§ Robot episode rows

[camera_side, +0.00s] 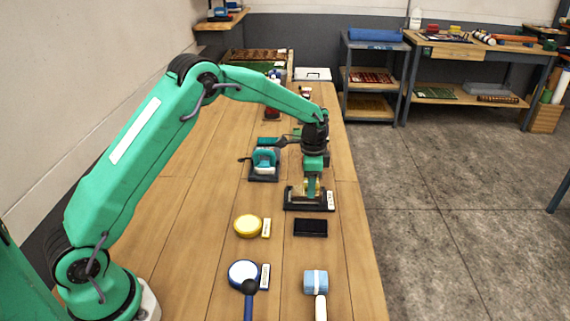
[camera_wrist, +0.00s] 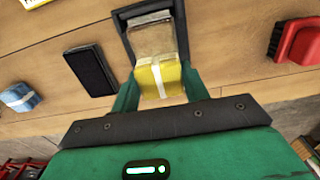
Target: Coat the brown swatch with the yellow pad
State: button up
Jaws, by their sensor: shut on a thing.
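My gripper (camera_side: 312,190) is shut on the yellow pad (camera_wrist: 160,82), a block with a white band, which shows between the fingers in the wrist view. The brown swatch (camera_wrist: 152,38) lies just beyond the pad, inside a dark frame (camera_wrist: 181,22). In the side view the dark frame (camera_side: 292,206) sits on the bench under my gripper, with a white label at its right end. The pad is low over the near part of the swatch. I cannot tell whether they touch. The pad hides part of the swatch.
A black slab (camera_side: 310,227) lies in front of the frame. A yellow round dish (camera_side: 246,225), a blue-rimmed dish (camera_side: 242,271) with a dark-handled tool, and a light blue pad (camera_side: 316,281) are nearer. A teal device (camera_side: 264,160) stands left. A red object (camera_wrist: 298,40) is at the right.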

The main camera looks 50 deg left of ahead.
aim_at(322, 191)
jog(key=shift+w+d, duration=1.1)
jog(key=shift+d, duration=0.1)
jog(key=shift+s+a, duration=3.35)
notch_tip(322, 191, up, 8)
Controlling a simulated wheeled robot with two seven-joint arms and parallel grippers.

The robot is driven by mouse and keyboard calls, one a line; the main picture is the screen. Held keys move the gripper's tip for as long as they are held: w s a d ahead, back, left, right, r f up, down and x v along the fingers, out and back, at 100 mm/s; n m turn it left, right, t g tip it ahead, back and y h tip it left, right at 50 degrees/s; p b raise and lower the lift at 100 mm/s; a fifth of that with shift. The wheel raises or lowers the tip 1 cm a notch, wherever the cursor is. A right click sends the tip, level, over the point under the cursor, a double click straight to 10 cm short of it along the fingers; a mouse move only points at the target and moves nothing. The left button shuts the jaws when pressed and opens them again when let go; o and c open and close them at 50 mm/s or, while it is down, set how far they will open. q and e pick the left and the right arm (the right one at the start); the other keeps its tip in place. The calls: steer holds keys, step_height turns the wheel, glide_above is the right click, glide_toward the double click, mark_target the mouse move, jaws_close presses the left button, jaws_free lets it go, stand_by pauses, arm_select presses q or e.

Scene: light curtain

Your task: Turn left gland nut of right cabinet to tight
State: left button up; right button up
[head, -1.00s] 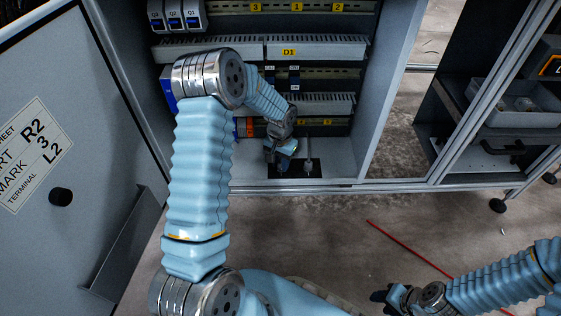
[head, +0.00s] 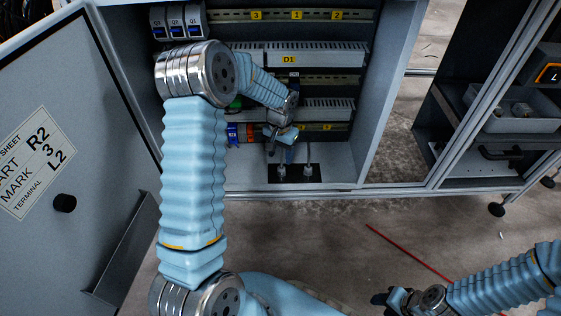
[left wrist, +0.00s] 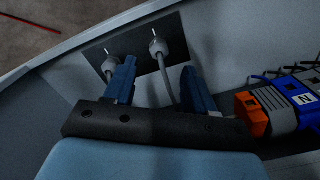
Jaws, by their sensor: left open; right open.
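The right cabinet's floor has a black plate (head: 295,180) with two grey gland nuts. The left gland nut (head: 281,171) and the right one (head: 308,168) stand upright side by side. My left gripper (head: 281,152) is open, just above and behind the left gland nut. In the left wrist view the picture is turned round: the left gland nut (left wrist: 158,47) lies ahead, between the lines of the spread fingers (left wrist: 159,70), and its grey cable runs between them. The right gland nut (left wrist: 108,65) is beside the left-hand finger. My right gripper (head: 383,298) is open, low over the floor.
Orange and blue terminal blocks (left wrist: 262,108) sit close to the gripper's side. Slotted ducts (head: 315,55) and rails are behind my left arm. An open cabinet door (head: 60,140) stands at left. A red cable (head: 410,250) lies on the floor.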

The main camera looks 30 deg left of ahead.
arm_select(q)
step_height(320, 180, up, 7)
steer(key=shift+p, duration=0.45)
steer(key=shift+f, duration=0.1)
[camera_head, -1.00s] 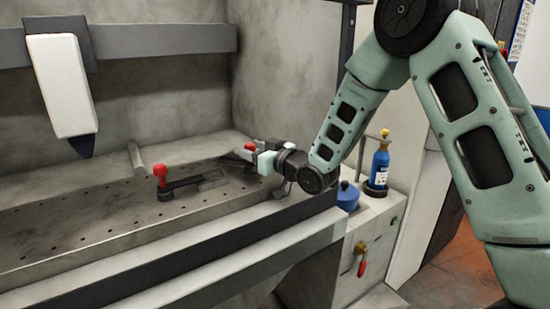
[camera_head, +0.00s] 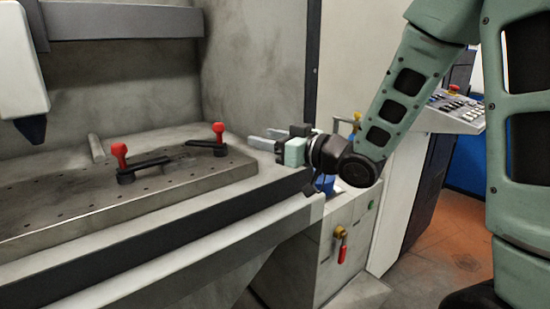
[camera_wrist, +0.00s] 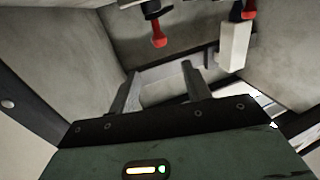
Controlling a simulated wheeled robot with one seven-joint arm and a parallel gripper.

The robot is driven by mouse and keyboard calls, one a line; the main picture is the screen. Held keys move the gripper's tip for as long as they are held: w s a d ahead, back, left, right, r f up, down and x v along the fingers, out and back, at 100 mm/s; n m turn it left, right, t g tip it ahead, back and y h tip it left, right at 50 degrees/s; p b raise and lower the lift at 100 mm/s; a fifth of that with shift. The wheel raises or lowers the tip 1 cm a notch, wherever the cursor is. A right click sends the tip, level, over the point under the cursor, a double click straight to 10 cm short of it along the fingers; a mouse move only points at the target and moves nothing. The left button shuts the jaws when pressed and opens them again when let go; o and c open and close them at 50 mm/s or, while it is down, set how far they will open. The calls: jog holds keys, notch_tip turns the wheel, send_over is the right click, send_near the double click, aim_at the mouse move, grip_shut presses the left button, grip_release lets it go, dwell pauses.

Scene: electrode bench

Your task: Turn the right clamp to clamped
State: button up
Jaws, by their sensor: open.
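The right clamp (camera_head: 219,136) stands on the perforated bench plate (camera_head: 60,205) near its right end. Its red knob points up, and a dark bar reaches left from its base. The left clamp (camera_head: 121,160) also has an upright red knob, with its bar reaching right. My gripper (camera_head: 263,138) is open and empty, to the right of the right clamp and apart from it, fingers pointing left. In the wrist view my two fingers (camera_wrist: 162,84) are spread with nothing between them. A red knob (camera_wrist: 158,38), apparently the right clamp's, hangs beyond them in this upside-down-looking view.
A white tool head (camera_head: 22,65) hangs above the plate at left. The side wall (camera_head: 260,70) rises behind my gripper. A cabinet with a red-handled valve (camera_head: 342,245) stands at lower right.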

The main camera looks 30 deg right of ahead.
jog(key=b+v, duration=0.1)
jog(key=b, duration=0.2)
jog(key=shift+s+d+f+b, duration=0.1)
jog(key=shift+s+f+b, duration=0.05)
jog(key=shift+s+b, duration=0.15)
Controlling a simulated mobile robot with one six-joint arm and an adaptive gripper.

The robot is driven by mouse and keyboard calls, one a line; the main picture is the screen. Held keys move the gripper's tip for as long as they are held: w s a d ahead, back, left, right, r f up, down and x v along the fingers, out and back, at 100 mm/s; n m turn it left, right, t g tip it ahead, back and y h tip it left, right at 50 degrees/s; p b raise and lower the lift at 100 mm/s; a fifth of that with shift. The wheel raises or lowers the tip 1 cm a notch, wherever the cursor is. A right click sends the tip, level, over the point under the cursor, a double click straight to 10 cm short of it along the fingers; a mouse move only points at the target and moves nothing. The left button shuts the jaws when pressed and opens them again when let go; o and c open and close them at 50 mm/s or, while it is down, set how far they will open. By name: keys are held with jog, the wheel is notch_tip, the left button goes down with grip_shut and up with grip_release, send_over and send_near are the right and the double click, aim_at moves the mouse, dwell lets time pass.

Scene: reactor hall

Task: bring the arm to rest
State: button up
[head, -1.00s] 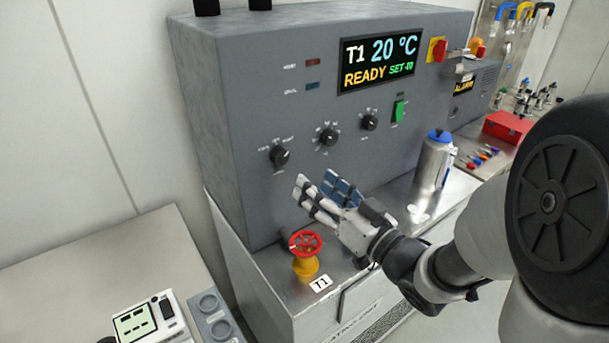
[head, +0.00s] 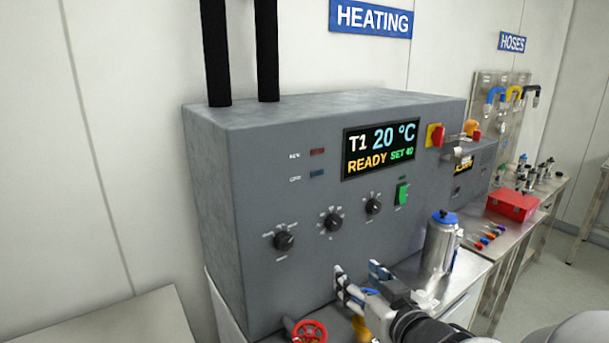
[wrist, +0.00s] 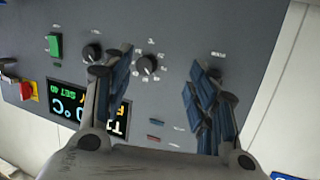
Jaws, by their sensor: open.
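My gripper (head: 362,278) is low in the head view, in front of the lower part of the grey heating unit (head: 235,200). Its two fingers are apart and nothing is between them. In the wrist view my gripper (wrist: 165,100) also shows open, with blue-padded fingers spread before the unit's panel (wrist: 180,40). That panel appears upside down there, with dark knobs (wrist: 148,66) and a green switch (wrist: 55,45). Most of my arm is below the head view's lower edge.
A red valve wheel (head: 309,332) is just left of my gripper. A silver flask with a blue lid (head: 439,245) stands to the right. Beyond it are a red box (head: 512,205) and hoses on a rack (head: 497,97). The display (head: 381,149) reads T1 20 °C, READY, SET 40.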

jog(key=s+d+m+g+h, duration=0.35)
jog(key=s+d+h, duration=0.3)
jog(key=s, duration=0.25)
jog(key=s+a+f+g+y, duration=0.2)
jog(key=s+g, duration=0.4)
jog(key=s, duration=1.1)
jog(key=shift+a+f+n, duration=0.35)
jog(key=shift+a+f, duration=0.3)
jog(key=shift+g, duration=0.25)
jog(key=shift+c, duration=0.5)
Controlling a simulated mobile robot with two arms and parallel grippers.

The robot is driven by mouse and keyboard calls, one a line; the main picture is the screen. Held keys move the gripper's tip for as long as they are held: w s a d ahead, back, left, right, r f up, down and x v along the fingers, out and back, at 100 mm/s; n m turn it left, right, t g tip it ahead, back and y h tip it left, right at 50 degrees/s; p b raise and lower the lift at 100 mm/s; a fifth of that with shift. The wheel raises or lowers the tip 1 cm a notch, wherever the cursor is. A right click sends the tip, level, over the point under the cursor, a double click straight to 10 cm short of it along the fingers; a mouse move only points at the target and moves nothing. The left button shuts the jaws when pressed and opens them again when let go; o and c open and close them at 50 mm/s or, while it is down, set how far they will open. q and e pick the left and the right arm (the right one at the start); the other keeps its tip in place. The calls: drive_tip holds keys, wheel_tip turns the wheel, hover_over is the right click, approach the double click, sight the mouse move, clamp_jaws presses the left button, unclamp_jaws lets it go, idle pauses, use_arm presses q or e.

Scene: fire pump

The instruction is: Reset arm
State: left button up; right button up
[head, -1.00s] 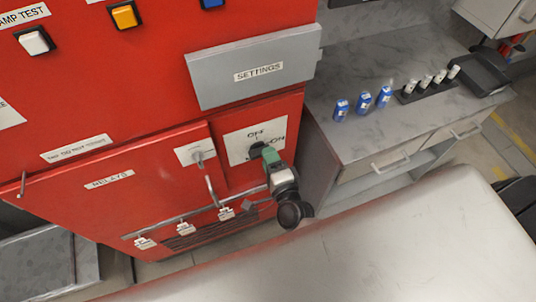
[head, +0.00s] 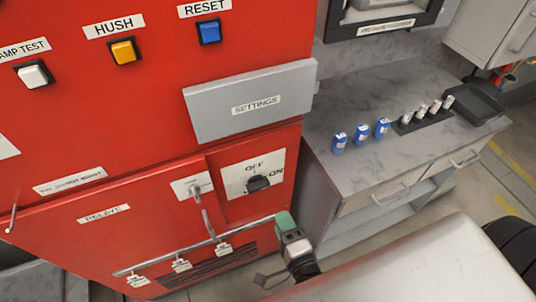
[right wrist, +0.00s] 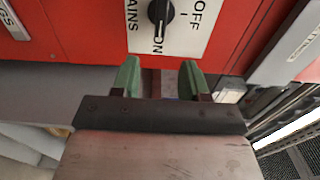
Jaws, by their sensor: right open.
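My right gripper (head: 284,222) is at the lower middle of the head view, in front of the red panel (head: 120,130) and below the black OFF/ON rotary switch (head: 258,184). In the right wrist view its two green fingers (right wrist: 160,80) are apart with nothing between them. The switch (right wrist: 161,12) shows just beyond the fingertips, apart from them, with its white line pointing toward ON. My left gripper is not in view.
The grey SETTINGS flap (head: 250,100) juts from the panel above the switch. A metal lever (head: 208,224) and several latches hang below left.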

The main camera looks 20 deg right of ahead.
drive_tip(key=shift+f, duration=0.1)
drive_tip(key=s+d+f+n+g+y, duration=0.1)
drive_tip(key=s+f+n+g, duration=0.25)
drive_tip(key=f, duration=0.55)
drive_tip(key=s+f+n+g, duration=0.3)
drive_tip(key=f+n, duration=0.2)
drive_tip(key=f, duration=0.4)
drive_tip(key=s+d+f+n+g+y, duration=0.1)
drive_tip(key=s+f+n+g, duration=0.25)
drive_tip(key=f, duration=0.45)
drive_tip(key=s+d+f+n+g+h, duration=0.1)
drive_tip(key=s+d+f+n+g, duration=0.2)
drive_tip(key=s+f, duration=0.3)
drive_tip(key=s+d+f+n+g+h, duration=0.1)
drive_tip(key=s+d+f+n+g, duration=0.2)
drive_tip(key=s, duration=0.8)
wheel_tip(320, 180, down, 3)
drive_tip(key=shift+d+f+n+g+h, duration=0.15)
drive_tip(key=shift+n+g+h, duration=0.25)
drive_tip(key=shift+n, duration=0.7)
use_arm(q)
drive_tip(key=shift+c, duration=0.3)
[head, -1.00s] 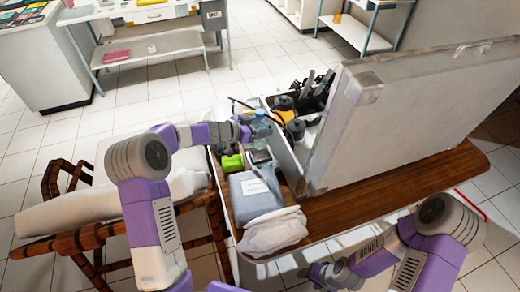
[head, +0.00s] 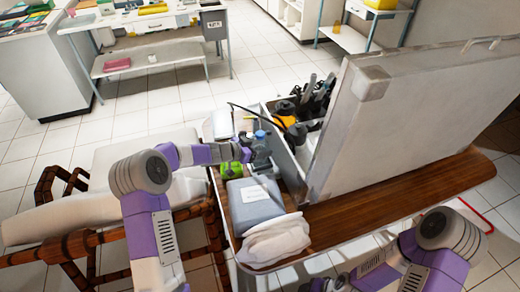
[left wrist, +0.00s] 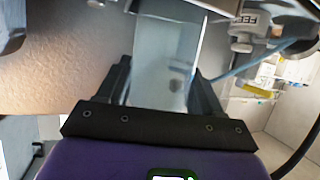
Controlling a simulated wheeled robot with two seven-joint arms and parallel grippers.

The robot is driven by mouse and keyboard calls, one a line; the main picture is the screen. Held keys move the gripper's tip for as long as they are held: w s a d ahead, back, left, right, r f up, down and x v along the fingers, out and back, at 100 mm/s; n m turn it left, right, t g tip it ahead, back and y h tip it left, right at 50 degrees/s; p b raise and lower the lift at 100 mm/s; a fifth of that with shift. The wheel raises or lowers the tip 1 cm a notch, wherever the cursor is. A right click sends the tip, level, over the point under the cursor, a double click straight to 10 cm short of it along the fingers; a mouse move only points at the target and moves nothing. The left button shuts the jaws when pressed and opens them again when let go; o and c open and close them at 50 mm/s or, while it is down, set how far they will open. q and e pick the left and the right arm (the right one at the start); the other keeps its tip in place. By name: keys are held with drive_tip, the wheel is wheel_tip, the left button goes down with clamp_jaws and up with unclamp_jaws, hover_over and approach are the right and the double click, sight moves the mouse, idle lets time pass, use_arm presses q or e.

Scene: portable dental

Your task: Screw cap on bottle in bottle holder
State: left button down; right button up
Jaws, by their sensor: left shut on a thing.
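My left gripper (head: 258,157) reaches over the wooden table beside the open case. In the left wrist view it is shut on a clear, pale bluish bottle (left wrist: 165,60), which sits between its two dark fingers. In the head view a small blue cap-like top (head: 261,134) shows just behind the gripper. I cannot tell whether it is screwed on or loose. The gripper and wrist hide most of the bottle and any holder under it. My right arm is at the lower right, and its fingers are below the picture edge.
A green item (head: 231,169) lies left of the left gripper. A grey-blue box (head: 252,203) and a white cloth bundle (head: 275,240) lie in front. The large raised case lid (head: 385,110) blocks the right side. An orange-and-black item (head: 286,120) stands behind.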

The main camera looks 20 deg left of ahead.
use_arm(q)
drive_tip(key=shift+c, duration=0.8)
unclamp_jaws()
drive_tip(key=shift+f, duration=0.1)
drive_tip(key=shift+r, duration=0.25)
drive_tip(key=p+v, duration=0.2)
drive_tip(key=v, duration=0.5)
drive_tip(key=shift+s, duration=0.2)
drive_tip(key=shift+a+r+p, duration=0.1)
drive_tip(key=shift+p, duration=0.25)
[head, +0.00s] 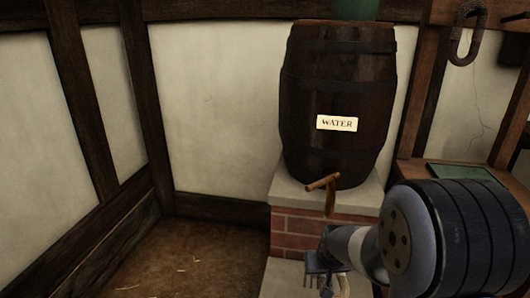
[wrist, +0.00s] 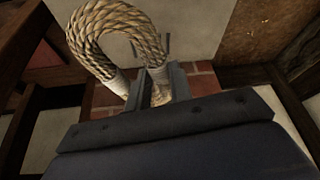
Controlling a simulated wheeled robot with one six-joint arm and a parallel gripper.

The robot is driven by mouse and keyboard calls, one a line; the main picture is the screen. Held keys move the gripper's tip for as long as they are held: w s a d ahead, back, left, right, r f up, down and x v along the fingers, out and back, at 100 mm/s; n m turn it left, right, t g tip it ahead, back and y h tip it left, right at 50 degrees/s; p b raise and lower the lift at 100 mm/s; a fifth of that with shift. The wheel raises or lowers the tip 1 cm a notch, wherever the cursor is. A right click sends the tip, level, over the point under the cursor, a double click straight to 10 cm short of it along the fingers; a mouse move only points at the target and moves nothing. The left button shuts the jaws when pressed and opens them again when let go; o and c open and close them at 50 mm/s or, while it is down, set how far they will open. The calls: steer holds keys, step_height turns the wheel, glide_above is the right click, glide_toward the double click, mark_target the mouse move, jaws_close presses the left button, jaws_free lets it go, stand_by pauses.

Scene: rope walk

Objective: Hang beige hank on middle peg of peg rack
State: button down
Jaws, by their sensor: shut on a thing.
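My gripper (wrist: 160,85) is shut on the beige hank (wrist: 112,35), a thick twisted rope loop with pale bound ends, in the wrist view. One bound end is between the jaws and the loop curves out to the upper left. In the head view my gripper (head: 324,268) is low, in front of the brick plinth. The hank is mostly hidden there. A dark brown loop (head: 467,35) hangs at the upper right by a wooden board; I cannot tell whether this is the peg rack. No middle peg can be made out.
A dark barrel (head: 338,85) labelled WATER stands on a brick plinth (head: 291,228) with a stone top. Its wooden tap (head: 323,182) juts forward above my gripper. A wooden ledge with a green panel (head: 462,172) is at right. Open brown floor (head: 200,255) lies left.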

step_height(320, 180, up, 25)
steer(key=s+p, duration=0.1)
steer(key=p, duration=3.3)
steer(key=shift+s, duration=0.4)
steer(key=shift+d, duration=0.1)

§ Goal
Find the lines above that include the string "simulated" and copy them.

§ Worked answer
Controlling a simulated wheeled robot with two seven-joint arms and parallel grippers.
Controlling a simulated wheeled robot with one seven-joint arm and a parallel gripper.
Controlling a simulated mobile robot with one six-joint arm and an adaptive gripper.
Controlling a simulated mobile robot with two arms and parallel grippers.
Controlling a simulated wheeled robot with two seven-joint arms and parallel grippers.
Controlling a simulated wheeled robot with one six-joint arm and a parallel gripper.

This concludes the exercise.